Requirement:
In the entries below, count every line with the word "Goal". Return only the count.
..............................
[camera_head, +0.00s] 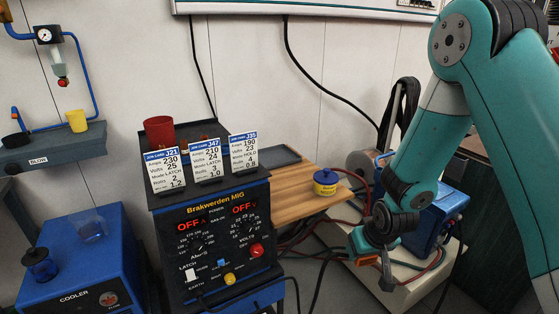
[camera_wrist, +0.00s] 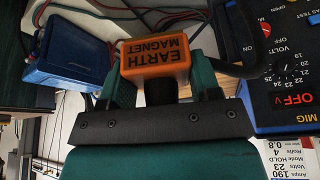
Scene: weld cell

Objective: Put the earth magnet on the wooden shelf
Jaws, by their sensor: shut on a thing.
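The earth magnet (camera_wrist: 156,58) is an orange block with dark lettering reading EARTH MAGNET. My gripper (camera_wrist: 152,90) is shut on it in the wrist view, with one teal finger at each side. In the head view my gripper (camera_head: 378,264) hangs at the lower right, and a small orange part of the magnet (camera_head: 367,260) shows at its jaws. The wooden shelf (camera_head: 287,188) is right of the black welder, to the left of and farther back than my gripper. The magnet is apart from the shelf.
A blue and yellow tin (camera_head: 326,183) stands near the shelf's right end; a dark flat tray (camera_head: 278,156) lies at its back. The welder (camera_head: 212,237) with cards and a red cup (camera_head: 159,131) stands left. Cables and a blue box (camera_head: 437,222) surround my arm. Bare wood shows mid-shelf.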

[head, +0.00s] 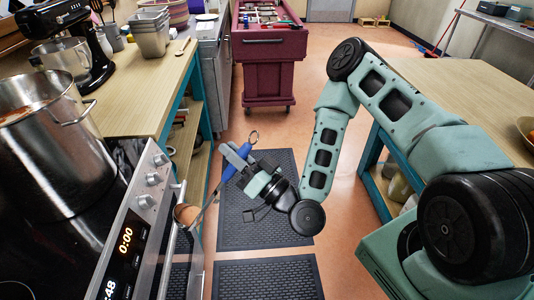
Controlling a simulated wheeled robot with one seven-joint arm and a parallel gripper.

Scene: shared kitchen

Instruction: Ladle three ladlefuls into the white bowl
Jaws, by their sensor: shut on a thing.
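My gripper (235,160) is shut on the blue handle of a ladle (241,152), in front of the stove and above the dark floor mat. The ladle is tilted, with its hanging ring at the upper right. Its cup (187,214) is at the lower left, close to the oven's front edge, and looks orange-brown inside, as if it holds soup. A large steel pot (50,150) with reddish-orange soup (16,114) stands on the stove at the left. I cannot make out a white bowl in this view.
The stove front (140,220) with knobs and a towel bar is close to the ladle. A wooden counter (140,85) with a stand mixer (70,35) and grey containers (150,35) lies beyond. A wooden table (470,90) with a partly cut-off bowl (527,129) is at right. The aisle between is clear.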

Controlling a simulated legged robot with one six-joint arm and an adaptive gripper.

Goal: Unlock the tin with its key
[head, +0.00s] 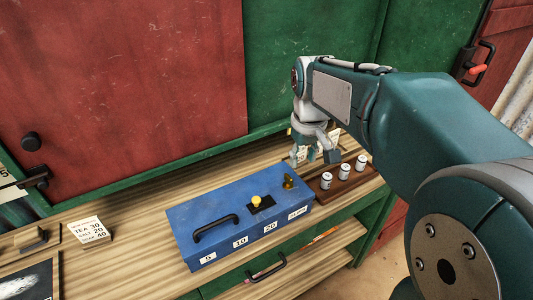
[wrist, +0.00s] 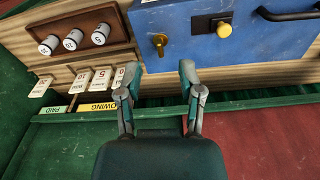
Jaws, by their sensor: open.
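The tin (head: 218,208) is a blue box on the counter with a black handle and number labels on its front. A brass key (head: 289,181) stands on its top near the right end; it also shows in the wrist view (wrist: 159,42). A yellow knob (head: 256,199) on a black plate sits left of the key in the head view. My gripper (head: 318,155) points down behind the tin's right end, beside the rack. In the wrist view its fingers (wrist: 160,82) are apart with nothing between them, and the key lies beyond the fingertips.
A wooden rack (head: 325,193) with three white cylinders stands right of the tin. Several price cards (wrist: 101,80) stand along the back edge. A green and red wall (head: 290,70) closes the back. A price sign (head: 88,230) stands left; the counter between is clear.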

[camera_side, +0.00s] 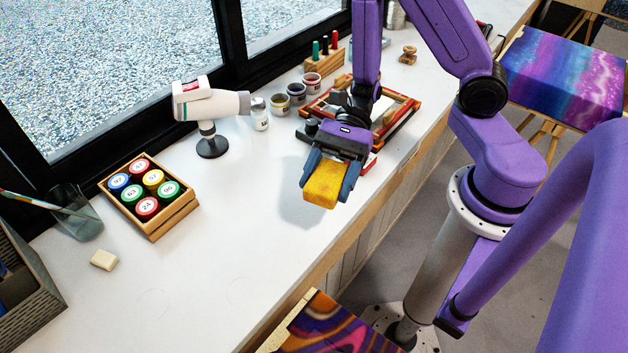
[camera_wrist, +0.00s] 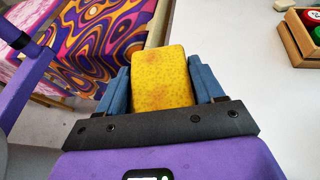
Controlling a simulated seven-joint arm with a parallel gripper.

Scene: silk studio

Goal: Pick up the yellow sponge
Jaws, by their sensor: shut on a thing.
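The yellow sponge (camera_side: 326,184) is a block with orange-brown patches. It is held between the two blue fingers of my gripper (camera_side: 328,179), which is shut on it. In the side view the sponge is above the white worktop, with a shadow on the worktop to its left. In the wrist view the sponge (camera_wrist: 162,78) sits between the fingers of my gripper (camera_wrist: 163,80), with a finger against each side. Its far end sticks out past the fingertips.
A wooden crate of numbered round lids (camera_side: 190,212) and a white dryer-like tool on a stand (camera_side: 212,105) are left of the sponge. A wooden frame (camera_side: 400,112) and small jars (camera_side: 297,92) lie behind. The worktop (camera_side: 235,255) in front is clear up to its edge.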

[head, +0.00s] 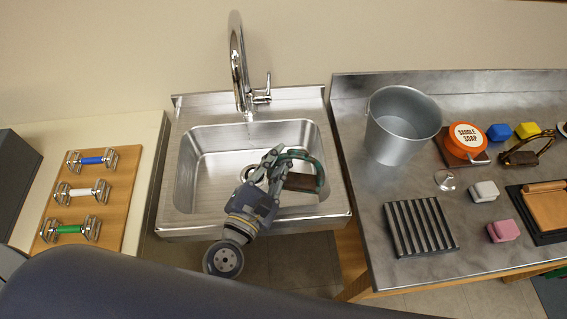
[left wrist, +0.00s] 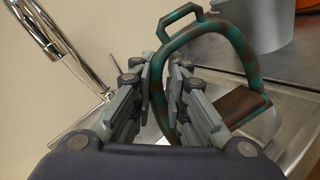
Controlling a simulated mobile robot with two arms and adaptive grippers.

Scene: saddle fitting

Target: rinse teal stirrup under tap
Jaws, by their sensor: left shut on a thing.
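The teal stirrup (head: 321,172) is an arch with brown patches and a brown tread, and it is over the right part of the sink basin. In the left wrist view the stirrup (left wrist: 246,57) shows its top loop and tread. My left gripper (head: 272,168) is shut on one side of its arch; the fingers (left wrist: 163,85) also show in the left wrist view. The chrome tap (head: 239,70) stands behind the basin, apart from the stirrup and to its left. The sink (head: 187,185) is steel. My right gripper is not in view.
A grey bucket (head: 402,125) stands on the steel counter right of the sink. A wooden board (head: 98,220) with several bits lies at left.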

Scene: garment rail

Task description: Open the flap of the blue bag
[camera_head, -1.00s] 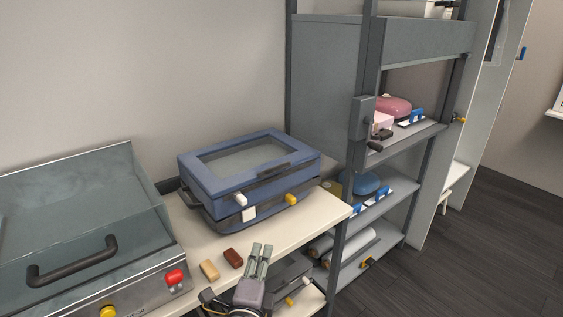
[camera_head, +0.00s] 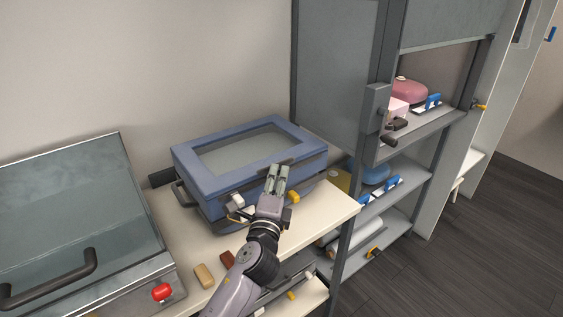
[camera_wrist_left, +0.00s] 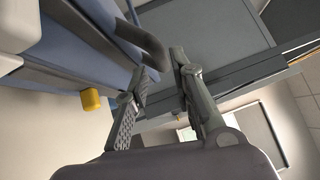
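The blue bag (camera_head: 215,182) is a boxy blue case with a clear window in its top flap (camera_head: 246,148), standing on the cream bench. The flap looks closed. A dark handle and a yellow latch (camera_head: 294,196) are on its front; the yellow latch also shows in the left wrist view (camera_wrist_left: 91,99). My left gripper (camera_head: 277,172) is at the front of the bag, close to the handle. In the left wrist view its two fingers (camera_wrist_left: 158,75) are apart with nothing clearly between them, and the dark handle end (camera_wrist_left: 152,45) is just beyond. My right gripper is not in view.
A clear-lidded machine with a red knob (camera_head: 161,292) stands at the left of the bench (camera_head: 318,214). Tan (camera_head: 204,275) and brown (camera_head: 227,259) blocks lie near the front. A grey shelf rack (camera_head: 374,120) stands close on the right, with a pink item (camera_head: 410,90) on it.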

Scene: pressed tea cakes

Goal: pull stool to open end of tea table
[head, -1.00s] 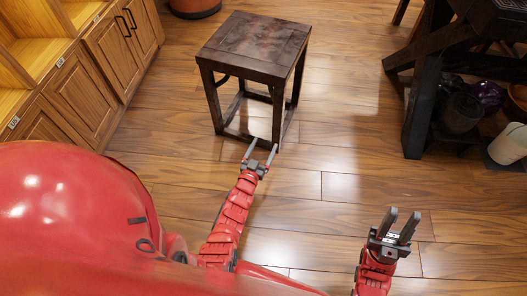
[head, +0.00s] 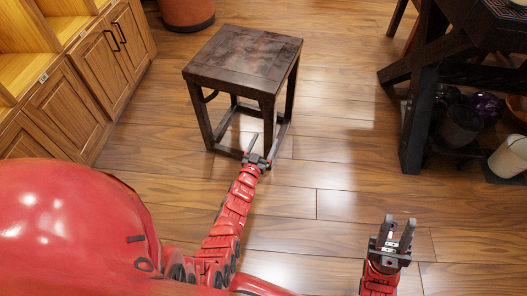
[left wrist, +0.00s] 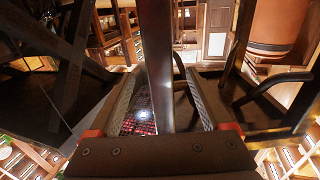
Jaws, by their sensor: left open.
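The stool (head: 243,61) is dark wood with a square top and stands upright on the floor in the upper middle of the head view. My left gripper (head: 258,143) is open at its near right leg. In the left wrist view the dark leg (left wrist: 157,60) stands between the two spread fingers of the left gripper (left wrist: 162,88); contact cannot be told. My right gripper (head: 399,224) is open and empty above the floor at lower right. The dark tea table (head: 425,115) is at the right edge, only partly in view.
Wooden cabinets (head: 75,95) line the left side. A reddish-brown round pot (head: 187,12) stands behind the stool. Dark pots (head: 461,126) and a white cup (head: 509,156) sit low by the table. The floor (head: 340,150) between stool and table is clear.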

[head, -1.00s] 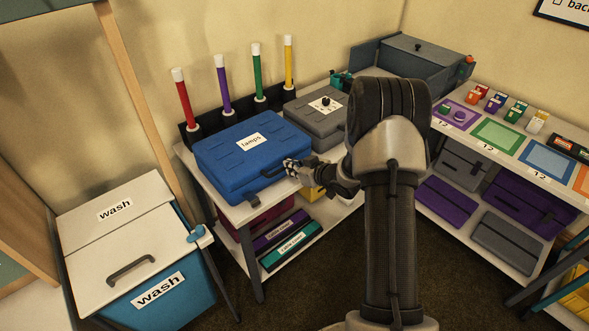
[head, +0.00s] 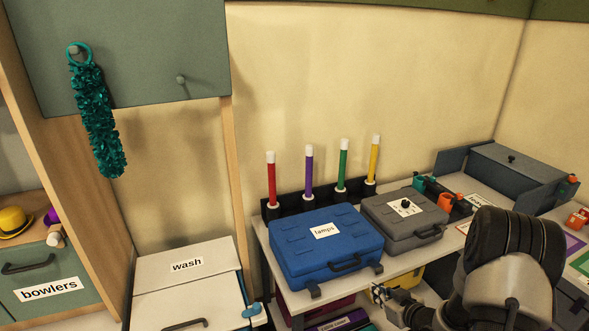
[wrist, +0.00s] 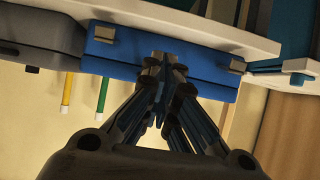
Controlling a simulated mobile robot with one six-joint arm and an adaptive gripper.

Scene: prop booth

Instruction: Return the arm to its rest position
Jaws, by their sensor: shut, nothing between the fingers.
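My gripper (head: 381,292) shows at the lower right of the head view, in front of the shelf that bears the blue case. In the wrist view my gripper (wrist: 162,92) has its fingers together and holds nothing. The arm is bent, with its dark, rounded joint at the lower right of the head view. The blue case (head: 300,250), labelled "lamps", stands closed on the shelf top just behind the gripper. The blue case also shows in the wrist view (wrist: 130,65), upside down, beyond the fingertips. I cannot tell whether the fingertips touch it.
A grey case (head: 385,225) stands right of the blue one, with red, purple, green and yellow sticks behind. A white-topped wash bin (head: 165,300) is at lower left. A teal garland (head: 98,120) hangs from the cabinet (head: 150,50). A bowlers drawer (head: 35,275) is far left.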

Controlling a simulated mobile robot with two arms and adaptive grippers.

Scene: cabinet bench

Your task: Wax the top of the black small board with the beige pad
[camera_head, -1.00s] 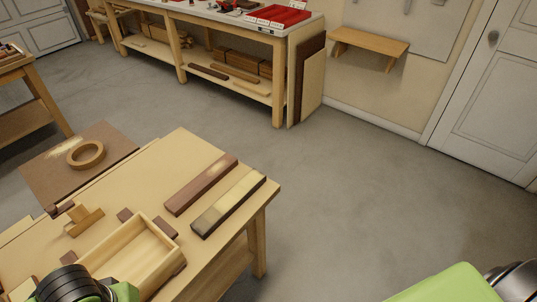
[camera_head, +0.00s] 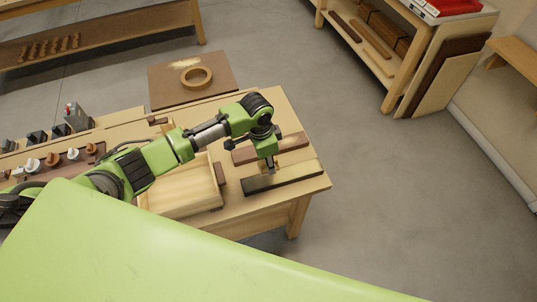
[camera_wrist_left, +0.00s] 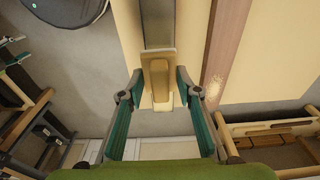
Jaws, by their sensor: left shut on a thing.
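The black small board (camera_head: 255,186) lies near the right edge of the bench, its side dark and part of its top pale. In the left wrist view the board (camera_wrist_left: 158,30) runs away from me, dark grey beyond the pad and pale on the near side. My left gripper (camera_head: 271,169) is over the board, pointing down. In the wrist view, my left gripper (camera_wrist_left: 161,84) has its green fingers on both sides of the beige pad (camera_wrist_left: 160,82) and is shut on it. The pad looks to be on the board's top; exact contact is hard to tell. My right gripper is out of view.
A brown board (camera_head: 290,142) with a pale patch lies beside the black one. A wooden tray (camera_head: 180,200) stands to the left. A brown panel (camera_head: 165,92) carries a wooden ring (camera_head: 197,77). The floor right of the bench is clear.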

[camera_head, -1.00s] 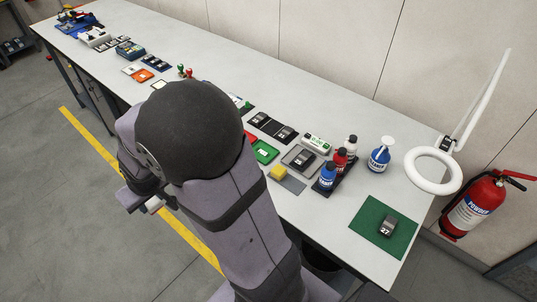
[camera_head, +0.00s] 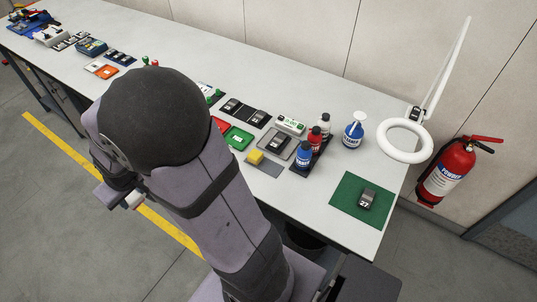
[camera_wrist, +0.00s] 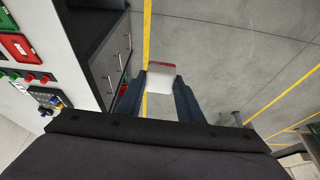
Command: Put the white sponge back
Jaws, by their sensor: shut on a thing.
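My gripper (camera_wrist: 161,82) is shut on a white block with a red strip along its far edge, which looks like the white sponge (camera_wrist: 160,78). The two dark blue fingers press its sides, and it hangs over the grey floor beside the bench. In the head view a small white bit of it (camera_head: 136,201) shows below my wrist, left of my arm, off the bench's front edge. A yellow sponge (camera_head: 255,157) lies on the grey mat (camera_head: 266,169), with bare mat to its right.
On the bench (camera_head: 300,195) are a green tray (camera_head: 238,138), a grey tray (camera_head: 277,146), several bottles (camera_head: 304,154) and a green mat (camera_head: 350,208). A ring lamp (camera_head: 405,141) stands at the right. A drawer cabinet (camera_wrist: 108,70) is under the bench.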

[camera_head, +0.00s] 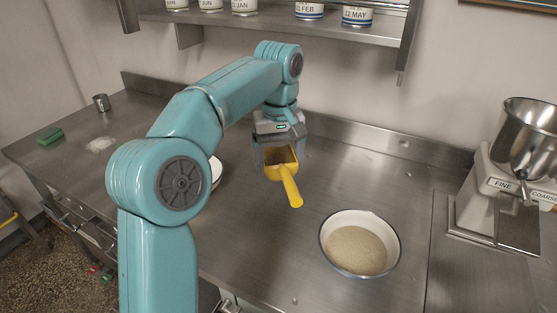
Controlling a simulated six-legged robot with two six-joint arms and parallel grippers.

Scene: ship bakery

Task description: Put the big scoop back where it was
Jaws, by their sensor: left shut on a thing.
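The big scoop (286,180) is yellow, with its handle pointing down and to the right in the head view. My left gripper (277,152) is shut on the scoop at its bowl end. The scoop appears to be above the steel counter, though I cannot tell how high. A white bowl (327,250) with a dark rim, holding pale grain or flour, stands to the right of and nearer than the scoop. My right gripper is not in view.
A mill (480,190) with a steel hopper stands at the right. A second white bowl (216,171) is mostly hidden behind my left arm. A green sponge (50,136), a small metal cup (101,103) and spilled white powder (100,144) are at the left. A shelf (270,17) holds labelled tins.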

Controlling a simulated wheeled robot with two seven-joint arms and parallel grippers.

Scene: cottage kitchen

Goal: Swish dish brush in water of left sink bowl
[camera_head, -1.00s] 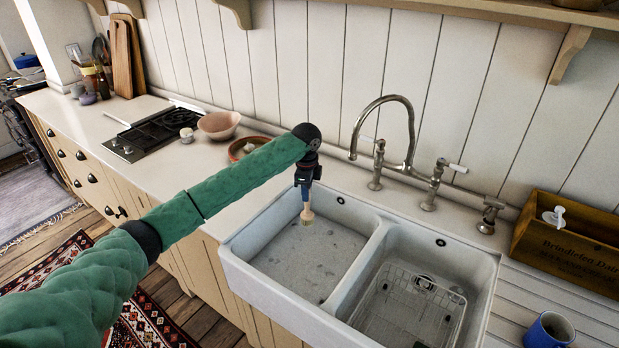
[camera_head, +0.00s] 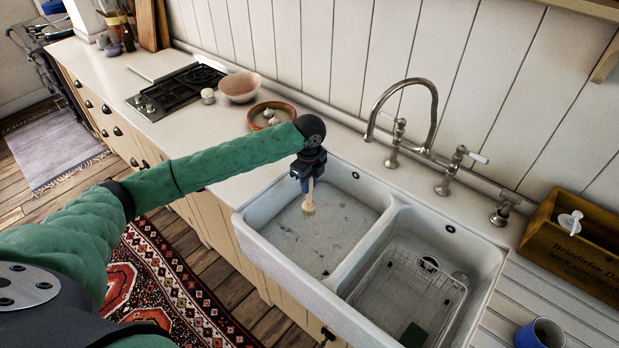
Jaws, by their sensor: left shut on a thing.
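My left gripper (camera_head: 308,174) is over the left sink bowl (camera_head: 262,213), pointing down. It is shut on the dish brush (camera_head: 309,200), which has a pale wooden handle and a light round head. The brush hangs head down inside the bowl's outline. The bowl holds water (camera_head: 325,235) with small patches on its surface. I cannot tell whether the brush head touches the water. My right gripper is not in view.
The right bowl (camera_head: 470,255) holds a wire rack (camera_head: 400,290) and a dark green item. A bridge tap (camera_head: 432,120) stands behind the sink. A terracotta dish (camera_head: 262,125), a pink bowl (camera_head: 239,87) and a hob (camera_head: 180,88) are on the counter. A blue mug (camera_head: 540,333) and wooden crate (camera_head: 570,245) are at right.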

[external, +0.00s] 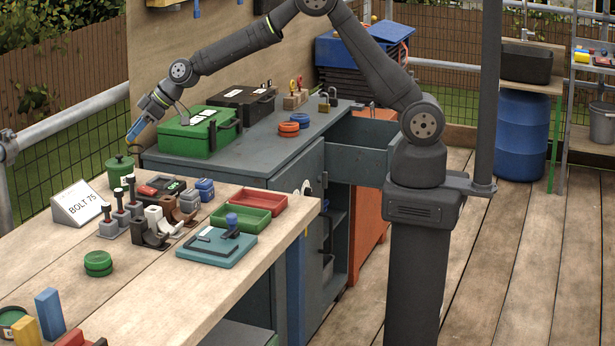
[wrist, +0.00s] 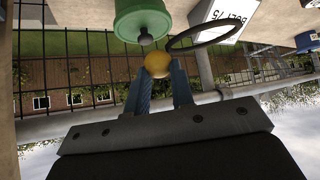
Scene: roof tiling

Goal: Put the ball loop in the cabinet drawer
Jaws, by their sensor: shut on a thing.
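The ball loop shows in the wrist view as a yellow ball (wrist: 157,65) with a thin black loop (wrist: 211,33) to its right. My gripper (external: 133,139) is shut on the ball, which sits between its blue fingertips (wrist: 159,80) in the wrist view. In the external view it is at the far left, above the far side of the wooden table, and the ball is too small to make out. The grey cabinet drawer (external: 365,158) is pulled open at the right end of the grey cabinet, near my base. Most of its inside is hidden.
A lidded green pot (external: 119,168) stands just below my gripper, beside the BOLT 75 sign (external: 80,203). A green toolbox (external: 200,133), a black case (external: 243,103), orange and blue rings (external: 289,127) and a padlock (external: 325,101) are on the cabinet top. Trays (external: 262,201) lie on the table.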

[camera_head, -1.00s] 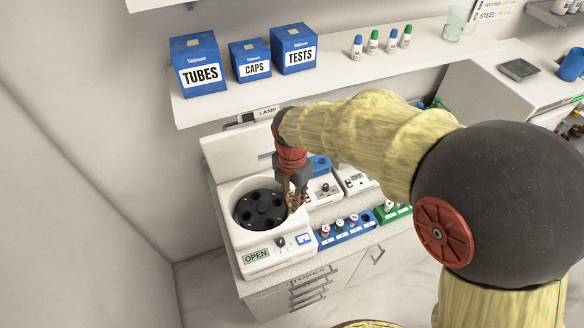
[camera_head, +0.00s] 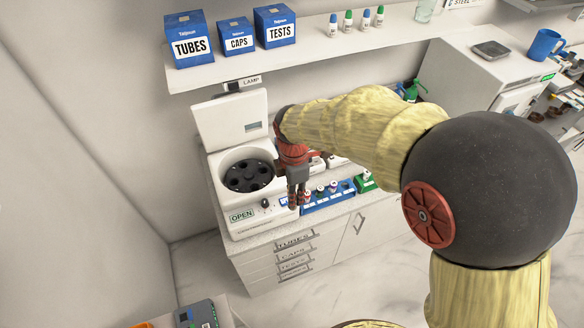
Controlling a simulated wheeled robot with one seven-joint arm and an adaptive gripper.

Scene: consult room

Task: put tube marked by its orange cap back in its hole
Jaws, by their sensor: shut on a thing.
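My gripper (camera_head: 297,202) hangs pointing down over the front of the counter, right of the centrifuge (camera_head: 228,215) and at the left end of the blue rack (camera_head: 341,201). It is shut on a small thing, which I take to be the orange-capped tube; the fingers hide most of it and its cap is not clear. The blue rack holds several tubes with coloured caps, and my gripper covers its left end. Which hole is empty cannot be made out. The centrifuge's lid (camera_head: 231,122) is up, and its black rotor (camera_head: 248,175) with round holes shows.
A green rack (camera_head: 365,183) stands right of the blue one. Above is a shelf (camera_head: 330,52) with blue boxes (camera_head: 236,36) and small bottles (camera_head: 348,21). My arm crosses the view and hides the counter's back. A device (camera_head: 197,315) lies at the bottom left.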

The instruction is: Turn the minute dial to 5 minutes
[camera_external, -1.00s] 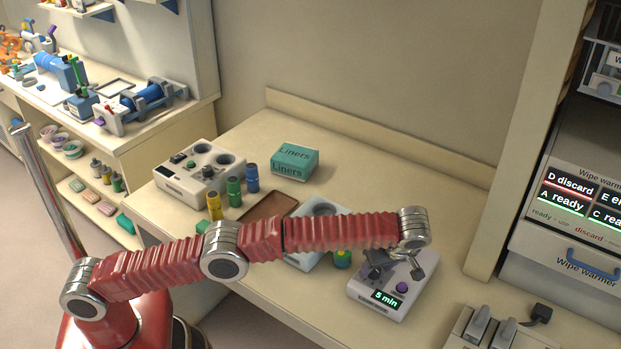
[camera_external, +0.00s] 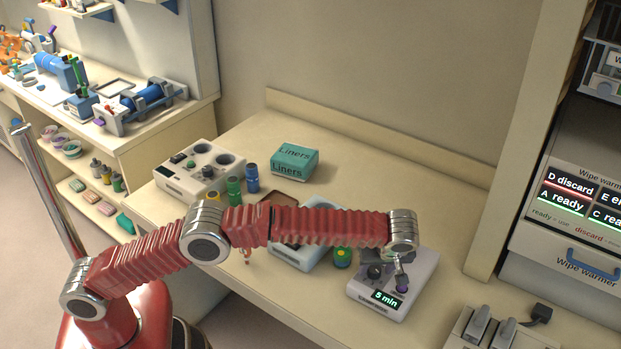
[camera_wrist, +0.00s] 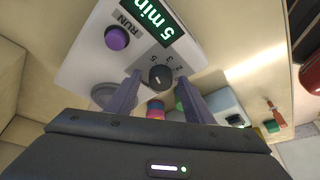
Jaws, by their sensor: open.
..............................
Solution for this exercise:
5